■ **Given data**
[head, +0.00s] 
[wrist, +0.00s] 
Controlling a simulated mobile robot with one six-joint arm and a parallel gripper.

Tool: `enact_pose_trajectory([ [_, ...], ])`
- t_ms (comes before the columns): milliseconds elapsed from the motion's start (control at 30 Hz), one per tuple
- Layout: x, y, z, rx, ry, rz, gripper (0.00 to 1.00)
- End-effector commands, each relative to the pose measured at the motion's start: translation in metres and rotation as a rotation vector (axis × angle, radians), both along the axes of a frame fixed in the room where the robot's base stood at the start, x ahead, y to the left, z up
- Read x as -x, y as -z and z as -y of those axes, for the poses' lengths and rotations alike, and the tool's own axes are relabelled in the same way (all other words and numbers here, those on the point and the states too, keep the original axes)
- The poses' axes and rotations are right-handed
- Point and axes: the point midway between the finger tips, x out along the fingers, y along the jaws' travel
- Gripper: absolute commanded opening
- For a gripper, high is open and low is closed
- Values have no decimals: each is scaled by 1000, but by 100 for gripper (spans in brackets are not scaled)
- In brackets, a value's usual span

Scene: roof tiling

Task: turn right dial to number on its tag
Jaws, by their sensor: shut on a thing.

■ **Required task**
Write the material out exactly, with nothing left out.

■ **Finished answer**
[head, +0.00s] 
[wrist, +0.00s] 
Controlling a simulated mobile robot with one six-joint arm and a parallel gripper.

Tool: `enact_pose_trajectory([ [_, ...], ])`
- t_ms (comes before the columns): milliseconds elapsed from the motion's start (control at 30 Hz), one per tuple
- Layout: x, y, z, rx, ry, rz, gripper (0.00 to 1.00)
- End-effector commands, each relative to the pose measured at the motion's start: translation in metres and rotation as a rotation vector (axis × angle, radians), both along the axes of a frame fixed in the room where the robot's base stood at the start, x ahead, y to the left, z up
- Read x as -x, y as -z and z as -y of those axes, for the poses' lengths and rotations alike, and the tool's own axes are relabelled in the same way (all other words and numbers here, those on the point and the states too, keep the original axes)
- The poses' axes and rotations are right-handed
- Point and axes: the point midway between the finger tips, x out along the fingers, y along the jaws' travel
- Gripper: absolute commanded opening
- For a gripper, high is open and low is closed
- Values have no decimals: each is scaled by 1000, but by 100 for gripper (spans in brackets are not scaled)
- In brackets, a value's usual span

Scene: roof tiling

Task: turn right dial to number on its tag
Jaws, by their sensor: shut on a thing.

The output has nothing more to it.